W3C CEO Jeffrey Jaffe
Image used with permission by copyright holder

Everybody knows that Web and Internet technology evolves quickly—no sooner does a game-changing idea roll out than the next game-changing idea enters beta. However, The World Wide Web Consortium’s (W3C’s) working group and consensus-driven process towards developing standards has often been a source of frustration for developers and innovators—and the decade-long gap between HTML 4 and HTML5 is just one example. The W3C is looking to change that, and today officially launched its W3C Community groups in an effort to both diversity participation in the standards process and speed things along. Anyone can propose a group, and there are no fees for anyone to participate in Community Groups. And, unlike the W3Cs big formal working groups, Community Groups can largely decide for themselves how they want to operate.

“Innovation and standardization build on each other,” said W3C CEO Jeff Jaffe, in a statement. “As the pace of innovation accelerates and more industries embrace W3C’s Open Web Platform, Community Groups will accelerate incorporation of innovative technologies into the Web.”

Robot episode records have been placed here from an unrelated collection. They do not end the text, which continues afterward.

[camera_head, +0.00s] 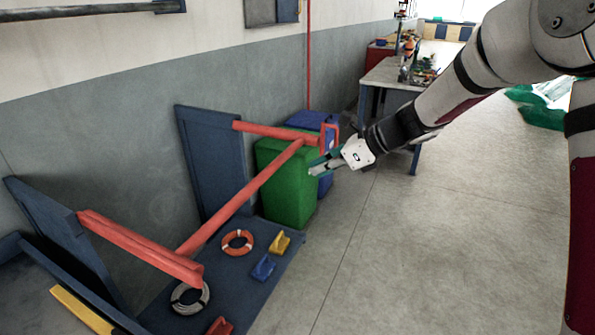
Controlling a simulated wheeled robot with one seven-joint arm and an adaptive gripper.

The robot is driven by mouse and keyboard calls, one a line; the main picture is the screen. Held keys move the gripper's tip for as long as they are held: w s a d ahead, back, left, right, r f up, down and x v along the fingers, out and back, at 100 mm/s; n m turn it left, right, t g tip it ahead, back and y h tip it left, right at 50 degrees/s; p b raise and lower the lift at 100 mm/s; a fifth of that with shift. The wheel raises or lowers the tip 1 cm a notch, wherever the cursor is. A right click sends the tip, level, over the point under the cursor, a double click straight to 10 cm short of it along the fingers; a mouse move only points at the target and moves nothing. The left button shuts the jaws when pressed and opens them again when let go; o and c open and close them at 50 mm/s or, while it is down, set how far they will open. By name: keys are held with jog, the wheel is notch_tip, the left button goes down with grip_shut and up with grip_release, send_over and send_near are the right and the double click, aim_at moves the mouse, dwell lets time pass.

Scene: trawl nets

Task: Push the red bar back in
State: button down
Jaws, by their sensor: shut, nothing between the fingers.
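A long red bar (240,197) runs diagonally between two red arms that stick out from a blue rack. The near red arm (135,245) comes from a blue post at the left. My gripper (318,171) is shut and empty, just right of the bar's far end and below the blue plate. Whether it touches the bar or plate cannot be told.
Below the bar, the blue base (215,285) holds an orange ring (237,242), a grey coil (190,298) and small yellow, blue and red items. A green bin (285,185) stands behind my gripper. A workbench (395,75) is farther back.

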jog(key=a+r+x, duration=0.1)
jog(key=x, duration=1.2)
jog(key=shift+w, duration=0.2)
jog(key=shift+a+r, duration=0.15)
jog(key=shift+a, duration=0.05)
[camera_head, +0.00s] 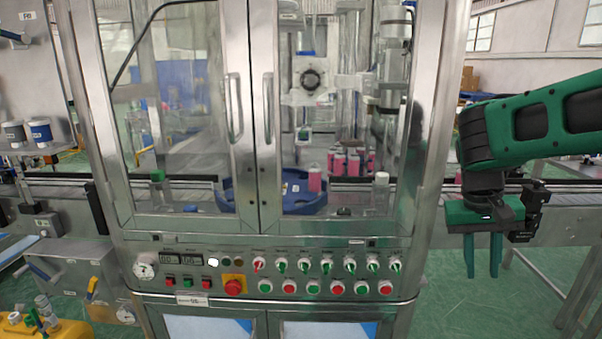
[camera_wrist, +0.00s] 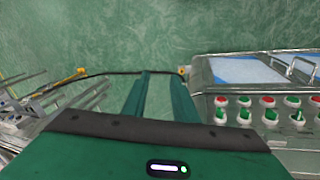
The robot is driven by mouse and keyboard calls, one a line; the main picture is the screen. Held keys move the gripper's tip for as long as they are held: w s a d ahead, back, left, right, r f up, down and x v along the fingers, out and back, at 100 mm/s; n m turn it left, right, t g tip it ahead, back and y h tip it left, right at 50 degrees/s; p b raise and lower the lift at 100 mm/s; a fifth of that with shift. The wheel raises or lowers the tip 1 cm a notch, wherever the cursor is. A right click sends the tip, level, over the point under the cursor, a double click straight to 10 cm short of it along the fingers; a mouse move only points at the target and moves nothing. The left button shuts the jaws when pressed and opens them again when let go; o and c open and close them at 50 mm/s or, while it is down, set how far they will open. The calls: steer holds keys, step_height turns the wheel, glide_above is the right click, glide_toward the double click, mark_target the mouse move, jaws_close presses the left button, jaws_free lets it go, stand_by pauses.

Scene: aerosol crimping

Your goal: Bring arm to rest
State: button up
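My green gripper (camera_head: 482,270) hangs at the right of the head view, fingers pointing down, in front of the conveyor and to the right of the crimping machine (camera_head: 435,150). Its two fingers stand apart with a gap between them, and I see nothing held. In the wrist view the fingers (camera_wrist: 158,85) reach out over the green floor. The machine's glass doors are shut. Behind them sit pink cans (camera_head: 315,178) and a blue round carrier (camera_head: 225,196).
The machine's control panel (camera_head: 320,270), with several knobs and buttons, lies left of my gripper; it also shows at the right of the wrist view (camera_wrist: 265,110). A conveyor (camera_head: 575,232) runs behind my gripper. Green floor (camera_head: 465,310) below is clear. A yellow case (camera_head: 50,325) stands far left.

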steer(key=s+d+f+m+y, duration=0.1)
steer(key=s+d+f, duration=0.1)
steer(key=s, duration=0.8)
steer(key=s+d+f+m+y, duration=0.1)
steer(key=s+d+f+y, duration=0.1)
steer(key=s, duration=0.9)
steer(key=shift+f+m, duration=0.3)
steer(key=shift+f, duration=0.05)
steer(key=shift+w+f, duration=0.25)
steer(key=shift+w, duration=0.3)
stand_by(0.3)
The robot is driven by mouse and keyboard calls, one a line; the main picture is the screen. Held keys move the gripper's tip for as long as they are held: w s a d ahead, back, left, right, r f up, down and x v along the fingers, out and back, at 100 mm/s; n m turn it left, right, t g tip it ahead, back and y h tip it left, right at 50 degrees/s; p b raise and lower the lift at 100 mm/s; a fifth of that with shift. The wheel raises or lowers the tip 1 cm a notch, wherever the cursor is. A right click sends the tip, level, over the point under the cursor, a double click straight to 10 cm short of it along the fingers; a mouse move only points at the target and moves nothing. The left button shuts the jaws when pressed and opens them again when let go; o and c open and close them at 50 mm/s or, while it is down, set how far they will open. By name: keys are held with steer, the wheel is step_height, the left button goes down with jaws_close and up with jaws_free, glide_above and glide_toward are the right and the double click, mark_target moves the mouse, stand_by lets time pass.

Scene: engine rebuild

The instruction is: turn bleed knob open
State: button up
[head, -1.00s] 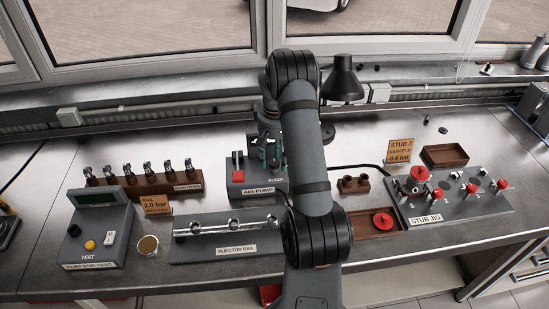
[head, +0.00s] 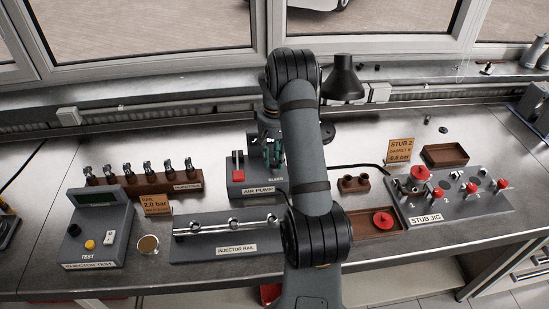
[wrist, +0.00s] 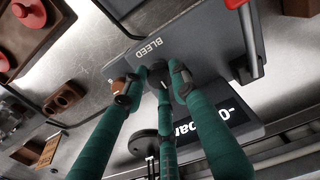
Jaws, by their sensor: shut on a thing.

The Community Groups essentially enable anyone with an interest in a particular Web technology—whether that be a high-end hardware designer at a huge company to a mobile app developer in his or her parents’ basement—to propose ideas and get quick feedback from the broader W3C community. The Community Groups also enable interested parties to quickly get their two cents’ in on key discussions without having to jump through hoops or be a paid W3C member.

“W3C is now open for crowd-sourcing the development of Web technology,” said W3C Community Development Lead Harry Halpin.

Alongside Community Groups, the W3C is also launching Business Groups: same basic idea, but focused on providing a vendor-neutral forum for market- or industry-specific technologies.

The first eight Community Groups focus on topics like XML performance, Web payments, semantic news, web payments, and the “Colloquial Web”—real-world existing practices amongst Web developers. The first Business Group focuses on applying semantic Web technology to the petrochemical industry.

Jeff Jaffe took over the CEO role at the W3C last year, with an eye towards streamlining the standards-creation process. Previously, Jaffe was CTO at Novell.